● **Task description**
Filter the data for lines with the word "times", then copy every line so identified.
* start Available data *
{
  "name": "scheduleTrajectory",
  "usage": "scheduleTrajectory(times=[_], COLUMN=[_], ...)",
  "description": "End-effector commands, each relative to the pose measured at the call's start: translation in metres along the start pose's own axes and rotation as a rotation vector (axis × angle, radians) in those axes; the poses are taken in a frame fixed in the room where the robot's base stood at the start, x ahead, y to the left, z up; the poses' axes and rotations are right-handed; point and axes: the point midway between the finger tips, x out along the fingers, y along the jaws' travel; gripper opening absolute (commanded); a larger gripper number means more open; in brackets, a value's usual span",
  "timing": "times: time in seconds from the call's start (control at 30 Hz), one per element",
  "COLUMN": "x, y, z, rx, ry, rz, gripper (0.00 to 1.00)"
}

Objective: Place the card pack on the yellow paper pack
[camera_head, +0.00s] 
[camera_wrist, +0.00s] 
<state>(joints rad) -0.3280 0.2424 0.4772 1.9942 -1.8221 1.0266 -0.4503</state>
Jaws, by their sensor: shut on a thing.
* end Available data *
● **Answer to this problem**
  "usage": "scheduleTrajectory(times=[_], COLUMN=[_], ...)",
  "timing": "times: time in seconds from the call's start (control at 30 Hz), one per element",

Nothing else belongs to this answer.